* **Aim of the task**
Check each line of the entries below for the string "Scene"; copy every line where it appears.

* **Extracted records**
:::

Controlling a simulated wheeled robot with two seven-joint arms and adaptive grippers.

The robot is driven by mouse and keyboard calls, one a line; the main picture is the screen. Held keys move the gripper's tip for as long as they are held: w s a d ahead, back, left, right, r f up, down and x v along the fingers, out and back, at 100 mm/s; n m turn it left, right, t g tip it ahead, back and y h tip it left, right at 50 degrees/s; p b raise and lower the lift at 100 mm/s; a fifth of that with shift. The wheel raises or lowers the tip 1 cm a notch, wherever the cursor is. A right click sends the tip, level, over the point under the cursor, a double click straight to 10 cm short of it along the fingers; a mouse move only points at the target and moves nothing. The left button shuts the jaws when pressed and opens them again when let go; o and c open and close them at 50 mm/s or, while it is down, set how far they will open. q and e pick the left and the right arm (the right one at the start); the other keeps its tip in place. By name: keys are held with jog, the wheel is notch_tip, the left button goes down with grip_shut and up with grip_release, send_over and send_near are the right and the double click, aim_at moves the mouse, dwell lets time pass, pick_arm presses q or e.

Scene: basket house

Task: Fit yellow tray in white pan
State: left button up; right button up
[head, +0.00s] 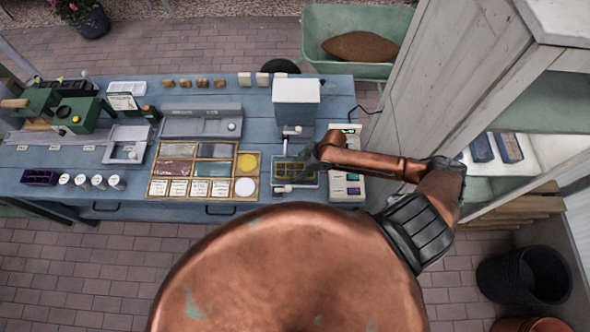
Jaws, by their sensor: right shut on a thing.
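The yellow tray (290,169) is a small dark-yellow, gridded piece below the white-topped press on the bench. My right gripper (312,160) reaches in from the right and is shut at the tray's right edge, partly covering it. The white pan (296,186) shows as a pale rim around and in front of the tray. I cannot tell whether the tray rests inside the pan or is held just above it. My left gripper is not in view.
The press (296,92) stands close behind the pan. A white device with colored buttons (349,187) is right of it. A wooden organizer (205,170) with yellow and white discs is left. A white cabinet (455,75) stands right of the bench.

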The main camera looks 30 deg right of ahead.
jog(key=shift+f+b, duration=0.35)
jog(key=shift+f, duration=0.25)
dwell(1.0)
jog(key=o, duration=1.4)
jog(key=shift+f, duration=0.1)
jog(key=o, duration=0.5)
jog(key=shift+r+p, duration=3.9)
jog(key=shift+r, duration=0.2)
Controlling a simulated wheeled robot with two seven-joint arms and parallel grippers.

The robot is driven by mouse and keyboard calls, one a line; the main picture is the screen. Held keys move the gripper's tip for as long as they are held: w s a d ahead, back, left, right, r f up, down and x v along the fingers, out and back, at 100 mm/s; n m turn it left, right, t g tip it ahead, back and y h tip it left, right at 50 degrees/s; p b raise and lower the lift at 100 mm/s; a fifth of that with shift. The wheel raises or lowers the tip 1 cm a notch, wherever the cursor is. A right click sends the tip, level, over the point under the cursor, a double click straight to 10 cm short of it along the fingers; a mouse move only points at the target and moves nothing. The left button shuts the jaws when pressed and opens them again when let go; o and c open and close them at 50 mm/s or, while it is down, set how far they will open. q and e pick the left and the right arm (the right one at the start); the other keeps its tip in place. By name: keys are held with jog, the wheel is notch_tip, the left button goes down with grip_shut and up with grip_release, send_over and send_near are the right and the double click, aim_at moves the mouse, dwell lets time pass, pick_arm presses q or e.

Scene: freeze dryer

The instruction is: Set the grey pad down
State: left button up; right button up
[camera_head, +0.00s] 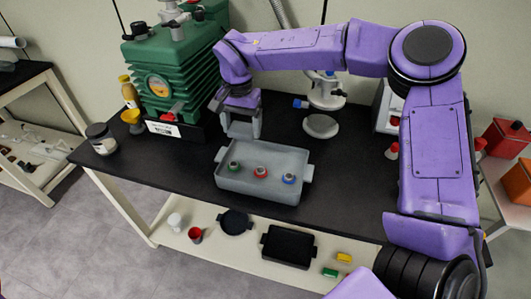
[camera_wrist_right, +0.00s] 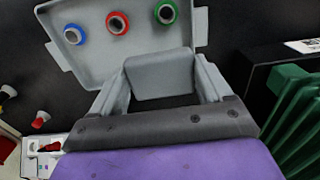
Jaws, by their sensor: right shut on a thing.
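The grey pad (camera_wrist_right: 160,77) is a flat grey slab held between the two fingers of my right gripper (camera_head: 241,132), just behind the left back part of the grey tray (camera_head: 258,187) in the head view. In the right wrist view, my right gripper (camera_wrist_right: 162,85) has a finger on each side of the pad, and the pad's far edge overlaps the tray's edge in the picture. I cannot tell whether the pad touches the black bench top (camera_head: 190,160). My left gripper is not in view.
Three vials with green (camera_head: 234,167), red (camera_head: 261,172) and blue (camera_head: 289,178) rings stand in the tray. A green ribbed machine (camera_head: 180,75) is left of my gripper. A white stand with a round plate (camera_head: 321,126) is to the right.

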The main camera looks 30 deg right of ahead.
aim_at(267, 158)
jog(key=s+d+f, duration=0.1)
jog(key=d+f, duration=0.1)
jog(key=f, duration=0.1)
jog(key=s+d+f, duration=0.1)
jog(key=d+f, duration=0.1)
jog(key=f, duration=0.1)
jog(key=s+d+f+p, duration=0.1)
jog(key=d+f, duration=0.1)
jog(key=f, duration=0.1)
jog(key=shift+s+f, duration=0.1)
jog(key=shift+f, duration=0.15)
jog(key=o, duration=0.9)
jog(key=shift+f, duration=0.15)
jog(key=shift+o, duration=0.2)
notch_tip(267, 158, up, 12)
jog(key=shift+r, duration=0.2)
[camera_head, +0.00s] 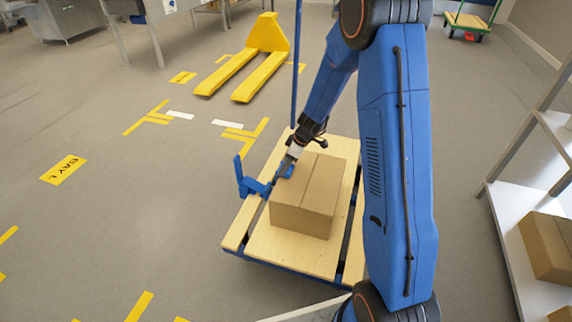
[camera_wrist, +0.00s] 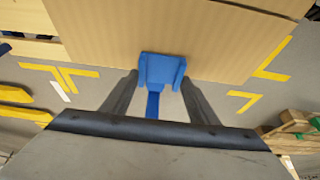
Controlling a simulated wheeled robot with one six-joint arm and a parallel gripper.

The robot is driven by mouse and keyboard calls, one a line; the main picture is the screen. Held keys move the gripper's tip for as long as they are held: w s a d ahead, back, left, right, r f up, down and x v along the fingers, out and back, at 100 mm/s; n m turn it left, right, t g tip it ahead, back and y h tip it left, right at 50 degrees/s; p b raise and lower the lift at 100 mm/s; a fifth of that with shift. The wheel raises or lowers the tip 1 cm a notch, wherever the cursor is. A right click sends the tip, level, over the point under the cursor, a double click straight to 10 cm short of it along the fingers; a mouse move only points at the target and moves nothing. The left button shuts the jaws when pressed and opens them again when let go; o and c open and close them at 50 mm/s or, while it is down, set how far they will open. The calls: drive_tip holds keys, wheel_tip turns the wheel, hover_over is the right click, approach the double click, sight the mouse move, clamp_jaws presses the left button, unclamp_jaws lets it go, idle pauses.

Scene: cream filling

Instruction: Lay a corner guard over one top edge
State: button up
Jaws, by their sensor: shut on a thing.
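A cardboard box (camera_head: 308,196) stands on the wooden deck of a cart (camera_head: 262,240). My gripper (camera_head: 284,170) is at the box's upper left side, low beside its top edge. In the wrist view my gripper (camera_wrist: 160,82) is shut on a small blue corner guard (camera_wrist: 162,68) held between its fingertips. The guard lies in front of the box's cardboard face (camera_wrist: 200,30); I cannot tell whether it touches. Part of the guard is hidden by the gripper in the head view.
A blue upright pole (camera_head: 297,60) rises behind the cart. A yellow pallet truck (camera_head: 262,60) stands further back. A white shelf (camera_head: 515,225) with another box (camera_head: 548,245) is at the right.

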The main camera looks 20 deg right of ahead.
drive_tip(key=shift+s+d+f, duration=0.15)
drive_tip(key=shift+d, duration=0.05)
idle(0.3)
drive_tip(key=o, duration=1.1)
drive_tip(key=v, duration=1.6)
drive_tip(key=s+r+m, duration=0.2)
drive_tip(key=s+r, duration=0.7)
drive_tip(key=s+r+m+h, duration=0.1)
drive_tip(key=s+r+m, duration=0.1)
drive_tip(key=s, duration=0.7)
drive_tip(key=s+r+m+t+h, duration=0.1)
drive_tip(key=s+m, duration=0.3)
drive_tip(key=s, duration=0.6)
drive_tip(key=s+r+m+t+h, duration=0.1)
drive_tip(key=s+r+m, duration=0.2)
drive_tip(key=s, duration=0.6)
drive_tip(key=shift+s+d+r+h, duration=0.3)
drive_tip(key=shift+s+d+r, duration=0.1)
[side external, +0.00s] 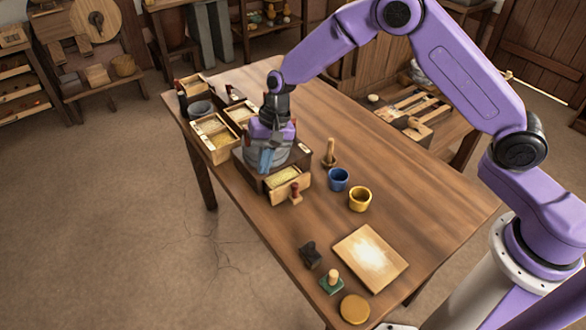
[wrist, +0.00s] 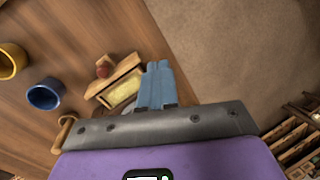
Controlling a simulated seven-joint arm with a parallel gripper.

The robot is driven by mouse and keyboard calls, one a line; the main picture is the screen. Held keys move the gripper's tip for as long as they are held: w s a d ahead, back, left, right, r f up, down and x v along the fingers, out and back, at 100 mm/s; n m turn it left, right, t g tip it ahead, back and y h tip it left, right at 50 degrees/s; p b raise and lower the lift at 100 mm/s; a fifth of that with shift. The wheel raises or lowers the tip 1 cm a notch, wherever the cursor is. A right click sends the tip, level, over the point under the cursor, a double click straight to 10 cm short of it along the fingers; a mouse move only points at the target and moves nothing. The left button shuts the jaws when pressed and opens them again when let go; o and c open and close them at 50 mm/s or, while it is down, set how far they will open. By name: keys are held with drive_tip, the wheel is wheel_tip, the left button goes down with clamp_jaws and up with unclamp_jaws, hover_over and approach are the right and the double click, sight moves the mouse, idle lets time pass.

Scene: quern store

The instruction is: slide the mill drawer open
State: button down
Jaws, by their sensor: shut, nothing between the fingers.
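The mill (side external: 246,161) is a dark wooden box with a grey round stone on top, partly hidden behind my gripper. Its pale wooden drawer (side external: 305,180) sticks out of the front, showing yellowish meal inside. A red knob (side external: 295,188) is on the drawer front. In the wrist view the drawer (wrist: 128,68) and the knob (wrist: 103,70) lie left of my fingers. My gripper (side external: 265,168), with blue fingers, points down over the mill near the drawer's left side. The fingers (wrist: 158,66) are together with nothing between them. I cannot tell whether they touch the mill or drawer.
Grain boxes (side external: 208,122) stand behind the mill at the table's left edge. A wooden peg (side external: 329,155), a blue cup (side external: 339,180) and a yellow cup (side external: 360,199) stand to the right. A pale board (side external: 381,273) and small items lie nearer. The table's right side is clear.

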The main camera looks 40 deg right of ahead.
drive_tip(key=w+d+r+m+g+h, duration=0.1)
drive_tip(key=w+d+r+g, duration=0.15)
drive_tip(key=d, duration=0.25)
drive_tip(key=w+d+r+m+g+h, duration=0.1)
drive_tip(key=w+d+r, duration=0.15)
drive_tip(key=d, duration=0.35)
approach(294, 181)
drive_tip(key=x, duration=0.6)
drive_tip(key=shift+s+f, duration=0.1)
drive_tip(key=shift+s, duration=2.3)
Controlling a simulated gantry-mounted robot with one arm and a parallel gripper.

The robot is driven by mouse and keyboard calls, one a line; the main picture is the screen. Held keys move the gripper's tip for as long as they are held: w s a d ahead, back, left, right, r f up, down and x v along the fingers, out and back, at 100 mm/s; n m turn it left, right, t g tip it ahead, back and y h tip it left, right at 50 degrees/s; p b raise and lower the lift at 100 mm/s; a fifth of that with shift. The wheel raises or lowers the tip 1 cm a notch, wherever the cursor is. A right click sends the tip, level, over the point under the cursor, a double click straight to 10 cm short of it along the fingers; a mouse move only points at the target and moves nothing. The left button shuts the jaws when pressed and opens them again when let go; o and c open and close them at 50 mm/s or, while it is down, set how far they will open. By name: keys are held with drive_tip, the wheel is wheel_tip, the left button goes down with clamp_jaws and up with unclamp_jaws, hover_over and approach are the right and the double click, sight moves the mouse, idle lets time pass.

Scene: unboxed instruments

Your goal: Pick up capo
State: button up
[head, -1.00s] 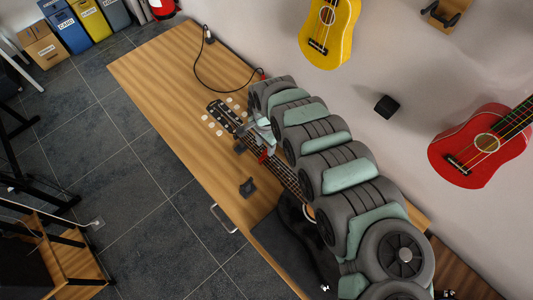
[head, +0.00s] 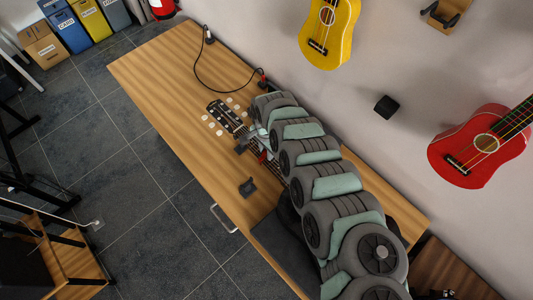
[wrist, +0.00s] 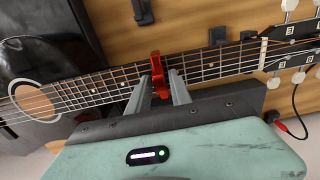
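A red capo (wrist: 160,72) sits across the neck of a black acoustic guitar (wrist: 50,94) in the wrist view. The guitar lies on the wooden bench, and the capo is a small red spot in the head view (head: 263,156). My gripper (wrist: 161,76) is over the neck, with one grey finger on each side of the capo. The fingers look apart, with a narrow gap beside the capo; I see no firm grip on it. In the head view my arm hides much of the guitar.
A small black object (head: 247,187) lies on the wooden bench (head: 165,85) in front of the neck. Another dark piece (head: 240,147) is by the neck. A black cable (head: 200,75) runs along the back. The bench's left end is mostly clear.

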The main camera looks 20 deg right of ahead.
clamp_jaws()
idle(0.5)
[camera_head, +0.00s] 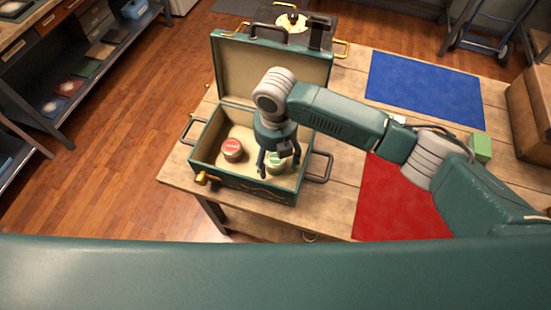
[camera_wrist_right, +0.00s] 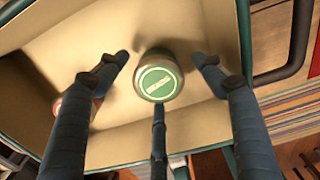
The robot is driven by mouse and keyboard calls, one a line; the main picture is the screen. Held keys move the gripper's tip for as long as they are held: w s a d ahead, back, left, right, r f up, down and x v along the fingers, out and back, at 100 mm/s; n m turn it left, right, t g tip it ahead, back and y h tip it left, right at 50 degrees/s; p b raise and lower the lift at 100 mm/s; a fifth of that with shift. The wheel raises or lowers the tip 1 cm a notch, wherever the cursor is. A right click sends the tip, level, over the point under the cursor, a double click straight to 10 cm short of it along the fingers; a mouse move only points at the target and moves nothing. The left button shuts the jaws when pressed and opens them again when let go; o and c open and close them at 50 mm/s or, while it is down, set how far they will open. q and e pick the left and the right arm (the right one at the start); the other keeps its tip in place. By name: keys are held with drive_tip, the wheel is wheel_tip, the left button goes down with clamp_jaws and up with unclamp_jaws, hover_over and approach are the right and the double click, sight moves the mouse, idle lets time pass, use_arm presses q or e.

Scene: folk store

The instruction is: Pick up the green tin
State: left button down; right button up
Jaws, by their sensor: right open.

:::

* **Written solution**
Scene: basket house
Scene: freeze dryer
Scene: cream filling
Scene: quern store
Scene: unboxed instruments
Scene: folk store

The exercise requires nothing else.